▶ _Exercise details_
Where a line below holds the string "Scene", copy that line.

▶ _Data for processing_

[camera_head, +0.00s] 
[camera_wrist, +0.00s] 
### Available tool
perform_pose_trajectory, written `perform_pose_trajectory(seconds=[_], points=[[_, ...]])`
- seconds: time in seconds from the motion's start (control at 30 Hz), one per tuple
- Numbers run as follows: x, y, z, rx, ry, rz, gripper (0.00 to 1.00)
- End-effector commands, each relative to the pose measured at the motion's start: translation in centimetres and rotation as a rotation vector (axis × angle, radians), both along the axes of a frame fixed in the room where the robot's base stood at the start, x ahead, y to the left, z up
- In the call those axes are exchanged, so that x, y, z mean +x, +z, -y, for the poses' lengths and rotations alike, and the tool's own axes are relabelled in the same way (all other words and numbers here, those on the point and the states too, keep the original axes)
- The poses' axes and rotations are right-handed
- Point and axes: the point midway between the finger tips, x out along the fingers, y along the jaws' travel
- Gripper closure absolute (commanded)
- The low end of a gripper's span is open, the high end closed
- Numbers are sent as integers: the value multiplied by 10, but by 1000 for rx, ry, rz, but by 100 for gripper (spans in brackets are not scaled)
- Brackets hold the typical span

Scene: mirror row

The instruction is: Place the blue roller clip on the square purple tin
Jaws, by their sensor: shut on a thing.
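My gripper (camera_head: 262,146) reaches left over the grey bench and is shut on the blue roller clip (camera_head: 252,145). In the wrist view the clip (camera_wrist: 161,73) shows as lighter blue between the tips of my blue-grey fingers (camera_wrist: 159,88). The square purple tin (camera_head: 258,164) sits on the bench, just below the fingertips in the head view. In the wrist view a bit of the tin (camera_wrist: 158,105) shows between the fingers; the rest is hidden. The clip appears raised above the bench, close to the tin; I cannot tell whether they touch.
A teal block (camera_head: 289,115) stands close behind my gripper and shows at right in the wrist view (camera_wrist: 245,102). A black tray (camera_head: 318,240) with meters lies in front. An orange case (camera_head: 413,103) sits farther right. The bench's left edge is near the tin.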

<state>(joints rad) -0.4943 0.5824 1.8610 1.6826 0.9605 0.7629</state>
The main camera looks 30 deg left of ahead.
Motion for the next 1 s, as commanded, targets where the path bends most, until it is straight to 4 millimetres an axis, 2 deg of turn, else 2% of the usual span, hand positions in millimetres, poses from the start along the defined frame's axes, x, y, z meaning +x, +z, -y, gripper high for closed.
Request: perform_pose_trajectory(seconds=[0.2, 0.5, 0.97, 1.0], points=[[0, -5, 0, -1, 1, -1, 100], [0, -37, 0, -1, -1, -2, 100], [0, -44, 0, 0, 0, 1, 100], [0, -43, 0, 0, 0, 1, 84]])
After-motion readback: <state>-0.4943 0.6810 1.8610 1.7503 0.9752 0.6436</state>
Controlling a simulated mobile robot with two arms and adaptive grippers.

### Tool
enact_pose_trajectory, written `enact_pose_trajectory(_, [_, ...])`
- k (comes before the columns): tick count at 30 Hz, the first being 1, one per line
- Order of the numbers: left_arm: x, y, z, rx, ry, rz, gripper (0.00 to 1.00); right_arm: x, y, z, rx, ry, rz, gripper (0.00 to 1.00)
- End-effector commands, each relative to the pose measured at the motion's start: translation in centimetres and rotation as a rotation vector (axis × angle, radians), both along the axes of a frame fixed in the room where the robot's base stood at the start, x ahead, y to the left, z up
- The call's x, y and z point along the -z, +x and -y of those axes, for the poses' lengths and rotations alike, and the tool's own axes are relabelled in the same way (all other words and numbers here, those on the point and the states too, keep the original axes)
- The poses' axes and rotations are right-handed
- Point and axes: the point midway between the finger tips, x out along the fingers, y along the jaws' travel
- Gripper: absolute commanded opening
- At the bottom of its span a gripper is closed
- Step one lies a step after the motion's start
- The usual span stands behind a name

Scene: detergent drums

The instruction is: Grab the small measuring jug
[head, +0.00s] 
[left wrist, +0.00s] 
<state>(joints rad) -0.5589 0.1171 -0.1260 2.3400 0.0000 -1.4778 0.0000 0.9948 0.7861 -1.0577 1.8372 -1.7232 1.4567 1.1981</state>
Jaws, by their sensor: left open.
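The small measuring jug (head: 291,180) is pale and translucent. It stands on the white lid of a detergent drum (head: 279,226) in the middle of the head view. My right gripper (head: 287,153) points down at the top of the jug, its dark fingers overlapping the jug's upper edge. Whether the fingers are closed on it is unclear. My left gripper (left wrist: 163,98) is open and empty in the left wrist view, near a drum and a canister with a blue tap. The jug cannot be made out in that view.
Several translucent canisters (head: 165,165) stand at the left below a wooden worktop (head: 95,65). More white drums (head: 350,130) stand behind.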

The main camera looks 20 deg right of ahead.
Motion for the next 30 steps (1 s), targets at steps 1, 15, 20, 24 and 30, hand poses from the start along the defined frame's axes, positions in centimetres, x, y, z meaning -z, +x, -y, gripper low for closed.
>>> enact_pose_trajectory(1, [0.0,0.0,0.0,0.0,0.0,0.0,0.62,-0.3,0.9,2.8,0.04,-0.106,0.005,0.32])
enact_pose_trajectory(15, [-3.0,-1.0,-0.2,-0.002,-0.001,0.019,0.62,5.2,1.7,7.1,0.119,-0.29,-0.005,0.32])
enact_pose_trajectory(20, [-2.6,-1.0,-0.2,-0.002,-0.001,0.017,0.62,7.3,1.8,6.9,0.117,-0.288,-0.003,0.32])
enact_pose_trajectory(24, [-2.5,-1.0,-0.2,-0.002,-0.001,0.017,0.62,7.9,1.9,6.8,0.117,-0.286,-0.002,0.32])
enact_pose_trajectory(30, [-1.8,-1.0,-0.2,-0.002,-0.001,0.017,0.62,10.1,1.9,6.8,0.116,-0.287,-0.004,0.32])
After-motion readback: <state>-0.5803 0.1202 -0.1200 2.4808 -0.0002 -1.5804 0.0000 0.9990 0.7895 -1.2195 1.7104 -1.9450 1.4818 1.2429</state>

▶ _Exercise result_
Scene: mirror row
Scene: detergent drums

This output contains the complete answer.